I would love nothing more than to spend my blog talking about all the cute and funny things I saw this week. Examples include the Toms at the gym, going to the batting cages, Mean Girls references. Instead, I feel as though I have to address the wave of negativity that that never fails to peak on Monday nights.
In regards to the staff meeting, to say Lisa has it out for anyone is a bullshit excuse that preys upon the naiveté of people who don't know better. When James inexplicably showed up at SUR, I was fortunate enough to be on my break and witness the Peter smack down. Just sipping my tea, minding my own business, and getting quite the show.

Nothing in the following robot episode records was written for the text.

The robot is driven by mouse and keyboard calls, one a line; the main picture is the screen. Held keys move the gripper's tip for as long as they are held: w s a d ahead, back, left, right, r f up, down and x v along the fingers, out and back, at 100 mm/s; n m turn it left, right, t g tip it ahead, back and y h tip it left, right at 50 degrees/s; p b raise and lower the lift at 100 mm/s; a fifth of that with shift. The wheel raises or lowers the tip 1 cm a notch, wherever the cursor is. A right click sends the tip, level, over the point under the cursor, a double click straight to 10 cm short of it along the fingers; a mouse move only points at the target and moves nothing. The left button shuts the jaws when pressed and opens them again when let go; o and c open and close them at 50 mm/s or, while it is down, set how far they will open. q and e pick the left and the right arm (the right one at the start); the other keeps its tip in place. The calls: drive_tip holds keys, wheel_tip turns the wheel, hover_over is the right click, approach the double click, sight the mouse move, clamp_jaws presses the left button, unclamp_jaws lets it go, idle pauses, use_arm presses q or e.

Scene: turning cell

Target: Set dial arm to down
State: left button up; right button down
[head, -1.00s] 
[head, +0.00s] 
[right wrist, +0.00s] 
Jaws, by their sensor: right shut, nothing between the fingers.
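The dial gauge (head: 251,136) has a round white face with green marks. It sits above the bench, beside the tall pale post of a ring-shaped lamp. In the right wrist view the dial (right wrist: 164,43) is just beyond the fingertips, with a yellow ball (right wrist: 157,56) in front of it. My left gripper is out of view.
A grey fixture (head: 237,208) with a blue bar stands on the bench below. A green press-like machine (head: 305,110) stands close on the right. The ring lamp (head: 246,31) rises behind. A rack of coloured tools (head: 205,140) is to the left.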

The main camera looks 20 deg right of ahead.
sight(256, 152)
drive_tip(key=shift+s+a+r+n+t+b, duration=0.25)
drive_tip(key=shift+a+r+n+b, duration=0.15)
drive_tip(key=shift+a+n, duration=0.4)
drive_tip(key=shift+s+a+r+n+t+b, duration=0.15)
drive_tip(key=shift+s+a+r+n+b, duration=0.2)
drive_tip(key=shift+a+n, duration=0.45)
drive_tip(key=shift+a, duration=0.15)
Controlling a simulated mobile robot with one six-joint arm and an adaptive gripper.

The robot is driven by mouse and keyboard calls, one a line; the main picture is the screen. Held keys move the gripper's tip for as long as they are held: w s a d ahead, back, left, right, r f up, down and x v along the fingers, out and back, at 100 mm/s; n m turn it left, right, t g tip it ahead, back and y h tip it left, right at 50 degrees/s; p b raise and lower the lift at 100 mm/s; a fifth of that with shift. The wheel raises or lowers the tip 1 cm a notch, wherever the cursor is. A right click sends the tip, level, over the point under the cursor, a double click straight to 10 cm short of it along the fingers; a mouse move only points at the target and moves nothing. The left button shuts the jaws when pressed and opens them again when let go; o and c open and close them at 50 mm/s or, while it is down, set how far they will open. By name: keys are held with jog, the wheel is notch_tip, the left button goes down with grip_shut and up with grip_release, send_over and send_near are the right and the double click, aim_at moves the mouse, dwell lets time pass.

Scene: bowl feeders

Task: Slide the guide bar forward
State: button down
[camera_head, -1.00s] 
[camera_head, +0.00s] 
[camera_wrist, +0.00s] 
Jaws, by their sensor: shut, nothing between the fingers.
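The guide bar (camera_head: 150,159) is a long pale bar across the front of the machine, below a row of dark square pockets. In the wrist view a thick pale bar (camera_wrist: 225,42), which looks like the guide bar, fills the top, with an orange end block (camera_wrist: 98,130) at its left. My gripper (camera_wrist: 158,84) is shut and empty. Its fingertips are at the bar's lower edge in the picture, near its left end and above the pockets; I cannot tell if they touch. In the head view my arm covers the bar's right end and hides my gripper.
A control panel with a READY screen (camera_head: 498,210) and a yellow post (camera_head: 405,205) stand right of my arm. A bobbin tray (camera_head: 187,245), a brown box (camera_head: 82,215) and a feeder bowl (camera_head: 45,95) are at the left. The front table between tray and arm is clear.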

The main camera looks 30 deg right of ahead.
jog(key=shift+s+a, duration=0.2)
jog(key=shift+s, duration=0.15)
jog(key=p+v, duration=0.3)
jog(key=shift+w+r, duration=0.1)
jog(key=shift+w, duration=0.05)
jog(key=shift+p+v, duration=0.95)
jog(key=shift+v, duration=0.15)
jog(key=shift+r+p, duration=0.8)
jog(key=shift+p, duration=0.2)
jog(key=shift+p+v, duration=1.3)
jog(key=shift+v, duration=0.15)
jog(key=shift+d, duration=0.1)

I have the most to say on the following subject, because I feel as though it is often the most misunderstood. I am in a beautiful relationship that now has a shadow of doubt cast upon it to all those who don't know any better due to one person's quest for unjustified revenge and destruction. Hearing the things people have been saying about the man I know and love makes me absolutely sick to my stomach. Ignorance is rampant in this world and no amount of education I attempt to provide can control negative attitudes and hate in people's hearts.
Kristen is talking about how she wants to Muay Thai us in the face and moments later doesn't hate us and doesn't want to be hated. Well, I'm sorry, but I don't think the world works that way. To be clear, this isn't about Jax. The hits just keep on coming with this girl. Boo f---ing hoo. Welcome to adulthood, Kristen, where your actions have consequences, regardless of how much you cry, how many fits you throw, or how many people you try to drag down in the process. It's irresponsible to give her a platform. What is it going to take to be left alone? What is so hard about living one's own life?If ten people in a room who all have very different perspectives on life all agree on that, maybe those people are right. So let's play a sappy song and try to create some empathy for someone who is not only unstable but completely and totally malicious and vindictive.

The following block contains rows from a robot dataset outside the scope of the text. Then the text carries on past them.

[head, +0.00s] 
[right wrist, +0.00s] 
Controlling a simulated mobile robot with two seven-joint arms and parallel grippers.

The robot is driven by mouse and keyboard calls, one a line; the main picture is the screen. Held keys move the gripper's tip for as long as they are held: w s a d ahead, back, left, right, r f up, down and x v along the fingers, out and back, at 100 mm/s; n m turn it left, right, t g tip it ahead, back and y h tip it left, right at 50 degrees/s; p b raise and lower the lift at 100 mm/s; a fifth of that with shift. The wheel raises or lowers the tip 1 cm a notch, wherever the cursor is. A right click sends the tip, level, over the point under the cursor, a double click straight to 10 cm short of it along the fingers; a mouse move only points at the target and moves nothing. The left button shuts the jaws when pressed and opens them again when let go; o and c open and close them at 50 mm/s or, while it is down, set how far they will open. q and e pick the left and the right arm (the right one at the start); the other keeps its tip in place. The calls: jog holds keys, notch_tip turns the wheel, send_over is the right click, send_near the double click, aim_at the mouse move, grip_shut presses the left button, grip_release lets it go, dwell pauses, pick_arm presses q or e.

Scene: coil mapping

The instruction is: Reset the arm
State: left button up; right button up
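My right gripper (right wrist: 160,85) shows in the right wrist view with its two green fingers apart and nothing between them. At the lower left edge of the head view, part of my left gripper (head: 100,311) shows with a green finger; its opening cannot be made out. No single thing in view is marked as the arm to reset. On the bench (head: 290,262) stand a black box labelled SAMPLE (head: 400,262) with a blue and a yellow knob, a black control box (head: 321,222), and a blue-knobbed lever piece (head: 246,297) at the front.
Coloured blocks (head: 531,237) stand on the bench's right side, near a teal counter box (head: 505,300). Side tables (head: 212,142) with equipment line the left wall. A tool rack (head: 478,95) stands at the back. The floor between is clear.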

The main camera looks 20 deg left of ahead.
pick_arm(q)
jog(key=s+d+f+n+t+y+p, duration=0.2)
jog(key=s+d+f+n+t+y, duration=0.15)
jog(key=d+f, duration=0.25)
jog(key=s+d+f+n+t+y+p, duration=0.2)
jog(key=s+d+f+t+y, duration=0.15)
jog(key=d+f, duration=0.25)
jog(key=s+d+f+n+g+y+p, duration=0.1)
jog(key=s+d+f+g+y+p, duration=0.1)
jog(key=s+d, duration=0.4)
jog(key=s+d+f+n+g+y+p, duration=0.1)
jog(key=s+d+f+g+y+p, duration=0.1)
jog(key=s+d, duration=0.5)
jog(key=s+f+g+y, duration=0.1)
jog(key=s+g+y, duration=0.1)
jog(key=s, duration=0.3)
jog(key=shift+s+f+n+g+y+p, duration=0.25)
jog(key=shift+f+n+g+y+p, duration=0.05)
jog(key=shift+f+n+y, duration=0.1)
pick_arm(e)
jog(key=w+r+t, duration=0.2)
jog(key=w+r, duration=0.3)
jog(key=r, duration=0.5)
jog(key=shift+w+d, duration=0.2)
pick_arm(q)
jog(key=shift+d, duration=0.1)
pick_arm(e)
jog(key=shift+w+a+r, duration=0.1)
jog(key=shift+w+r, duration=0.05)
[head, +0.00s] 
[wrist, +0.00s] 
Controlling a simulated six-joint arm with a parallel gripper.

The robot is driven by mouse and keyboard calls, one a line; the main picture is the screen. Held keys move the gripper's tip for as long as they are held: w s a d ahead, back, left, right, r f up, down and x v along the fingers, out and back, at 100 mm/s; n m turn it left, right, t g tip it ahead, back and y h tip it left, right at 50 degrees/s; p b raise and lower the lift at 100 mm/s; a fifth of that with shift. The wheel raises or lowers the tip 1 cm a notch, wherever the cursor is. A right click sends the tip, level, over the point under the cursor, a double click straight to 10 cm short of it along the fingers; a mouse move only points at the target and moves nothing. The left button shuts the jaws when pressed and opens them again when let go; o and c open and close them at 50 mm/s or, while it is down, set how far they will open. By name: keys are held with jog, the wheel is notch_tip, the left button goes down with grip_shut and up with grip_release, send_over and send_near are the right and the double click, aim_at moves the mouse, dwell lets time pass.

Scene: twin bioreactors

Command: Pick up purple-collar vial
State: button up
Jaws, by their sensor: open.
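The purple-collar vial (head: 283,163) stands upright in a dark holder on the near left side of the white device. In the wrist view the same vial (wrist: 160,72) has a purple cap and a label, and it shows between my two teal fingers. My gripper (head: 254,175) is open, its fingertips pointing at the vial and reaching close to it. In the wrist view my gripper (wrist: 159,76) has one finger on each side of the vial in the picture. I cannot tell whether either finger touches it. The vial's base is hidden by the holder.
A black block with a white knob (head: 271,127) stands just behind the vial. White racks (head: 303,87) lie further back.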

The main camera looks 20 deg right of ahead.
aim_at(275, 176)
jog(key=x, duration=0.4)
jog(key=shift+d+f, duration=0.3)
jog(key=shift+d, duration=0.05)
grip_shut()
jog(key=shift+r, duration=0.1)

Side note: In case anyone is wondering why I'm just sitting in the corner, I know it looks like I'm listening, but I'm actually pretty busy doing something else. My heart breaks for you, but could you cry your crocodile tears outside so I can get back to this Buzzfeed quiz I'm doing on my phone? It's "What Mario Kart Character Are You?" and I want it to be an accurate result (I got Donkey Kong, by the way).
This "justification" saying she was right about Tom and I all along is so way off base and makes sense only in her own mind. Oh, wait, already clarified that one many times previously but I guess she is still using the "repeat things" method of making them true. Damn, she should get paid for that since she does it so much. Maybe a fear-mongering reporter job at Fox News is for you?
I feel compelled to address Tom's apartment. I have my own apartment on the other side of town. So why, in God's name, would I come over to Tom's apartment and clean it or nag him about doing it? Not my apartment, not my problem. I clean my own messes. Not to mention the fact that Tom was in the process of completely gutting his place to redo it to his tastes and not Kristen's painfully embarrassing basic ass sh-- that was in there. There were seriously things with quotes on them or things that said "love" spelled out in faux wrought iron. I'm not kidding even for a second. So that whole "taking her place" thing would mean I would have to start posting inspirational quotes, slamming doors, sleeping with half of SUR, and overall just being a total lunatic. Better get to work then.